▸ What the task requires
Every line below is to be copied exactly, with the pictures left out.

______

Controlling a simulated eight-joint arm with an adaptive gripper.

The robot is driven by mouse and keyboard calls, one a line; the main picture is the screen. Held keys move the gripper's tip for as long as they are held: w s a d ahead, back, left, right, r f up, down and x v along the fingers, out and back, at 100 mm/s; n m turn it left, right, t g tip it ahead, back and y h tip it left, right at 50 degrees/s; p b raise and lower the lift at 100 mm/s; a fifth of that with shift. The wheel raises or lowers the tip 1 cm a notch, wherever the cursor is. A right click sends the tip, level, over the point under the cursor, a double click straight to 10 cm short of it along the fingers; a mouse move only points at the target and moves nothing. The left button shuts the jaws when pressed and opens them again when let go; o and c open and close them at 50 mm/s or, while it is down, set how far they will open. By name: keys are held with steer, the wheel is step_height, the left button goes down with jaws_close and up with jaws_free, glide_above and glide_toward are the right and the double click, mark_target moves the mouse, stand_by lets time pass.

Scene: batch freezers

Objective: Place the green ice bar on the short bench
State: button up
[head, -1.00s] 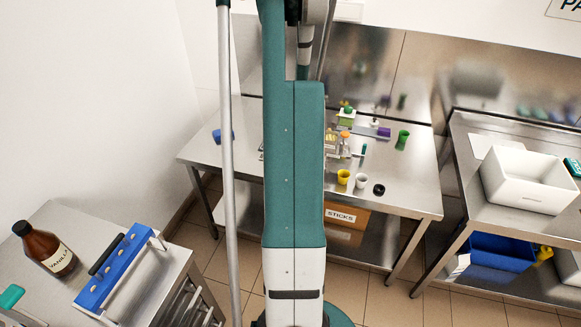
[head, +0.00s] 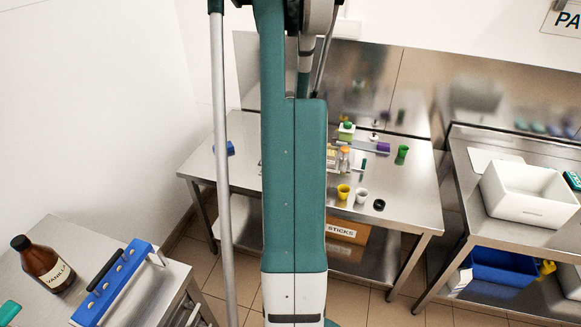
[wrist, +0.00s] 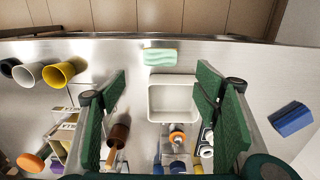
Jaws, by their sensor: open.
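My gripper (wrist: 168,115) is open above the middle steel bench (wrist: 265,70), with nothing between its dark green fingers. A pale green and yellow block, like a sponge (wrist: 160,56), lies near the bench edge, beyond the white tray (wrist: 152,102) in the wrist view. I cannot make out a green ice bar for sure in either view. In the head view my arm hides the bench's middle. I cannot tell which bench is the short one; the left steel bench (head: 165,290) is partly in view.
On the middle bench are a yellow cup (head: 343,192), a green cup (head: 402,154) and a blue block (wrist: 292,118). The left bench holds a vanilla bottle (head: 42,265) and a blue rack (head: 115,285). A white bin (head: 525,200) stands on the right bench.

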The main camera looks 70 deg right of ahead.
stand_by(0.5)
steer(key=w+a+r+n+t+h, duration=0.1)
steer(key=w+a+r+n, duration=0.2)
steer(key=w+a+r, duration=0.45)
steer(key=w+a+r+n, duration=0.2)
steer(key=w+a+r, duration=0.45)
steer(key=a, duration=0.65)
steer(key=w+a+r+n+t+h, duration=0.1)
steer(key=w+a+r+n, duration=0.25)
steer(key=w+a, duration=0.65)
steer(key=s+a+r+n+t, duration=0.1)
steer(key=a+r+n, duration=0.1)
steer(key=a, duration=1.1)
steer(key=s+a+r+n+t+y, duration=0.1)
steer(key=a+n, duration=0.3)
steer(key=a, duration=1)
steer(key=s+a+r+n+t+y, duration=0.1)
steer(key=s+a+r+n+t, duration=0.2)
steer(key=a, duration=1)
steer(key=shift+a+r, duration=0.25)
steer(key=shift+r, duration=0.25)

______

▸ Task output
Controlling a simulated eight-joint arm with an adaptive gripper.

The robot is driven by mouse and keyboard calls, one a line; the main picture is the screen. Held keys move the gripper's tip for as long as they are held: w s a d ahead, back, left, right, r f up, down and x v along the fingers, out and back, at 100 mm/s; n m turn it left, right, t g tip it ahead, back and y h tip it left, right at 50 degrees/s; p b raise and lower the lift at 100 mm/s; a fifth of that with shift. The wheel raises or lowers the tip 1 cm a notch, wherever the cursor is. A right click sends the tip, level, over the point under the cursor, a double click straight to 10 cm short of it along the fingers; a mouse move only points at the target and moves nothing. The left button shuts the jaws when pressed and opens them again when let go; o and c open and close them at 50 mm/s or, while it is down, set how far they will open. By name: keys are held with steer, the wheel is step_height, the left button goes down with jaws_close and up with jaws_free, glide_above and glide_toward are the right and the double click, mark_target moves the mouse, stand_by lets time pass.

Scene: batch freezers

Objective: Place the green ice bar on the short bench
State: button up
[head, -1.00s] 
[head, +0.00s] 
[wrist, +0.00s] 
Jaws, by their sensor: open.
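My gripper (wrist: 168,115) is open above the middle steel bench (wrist: 265,70), with nothing between its dark green fingers. A pale green and yellow block, like a sponge (wrist: 160,56), lies near the bench edge, beyond the white tray (wrist: 152,102) in the wrist view. I cannot make out a green ice bar for sure in either view. In the head view my arm hides the bench's middle. I cannot tell which bench is the short one; the left steel bench (head: 165,290) is partly in view.
On the middle bench are a yellow cup (head: 343,192), a green cup (head: 402,154) and a blue block (wrist: 292,118). The left bench holds a vanilla bottle (head: 42,265) and a blue rack (head: 115,285). A white bin (head: 525,200) stands on the right bench.

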The main camera looks 70 deg right of ahead.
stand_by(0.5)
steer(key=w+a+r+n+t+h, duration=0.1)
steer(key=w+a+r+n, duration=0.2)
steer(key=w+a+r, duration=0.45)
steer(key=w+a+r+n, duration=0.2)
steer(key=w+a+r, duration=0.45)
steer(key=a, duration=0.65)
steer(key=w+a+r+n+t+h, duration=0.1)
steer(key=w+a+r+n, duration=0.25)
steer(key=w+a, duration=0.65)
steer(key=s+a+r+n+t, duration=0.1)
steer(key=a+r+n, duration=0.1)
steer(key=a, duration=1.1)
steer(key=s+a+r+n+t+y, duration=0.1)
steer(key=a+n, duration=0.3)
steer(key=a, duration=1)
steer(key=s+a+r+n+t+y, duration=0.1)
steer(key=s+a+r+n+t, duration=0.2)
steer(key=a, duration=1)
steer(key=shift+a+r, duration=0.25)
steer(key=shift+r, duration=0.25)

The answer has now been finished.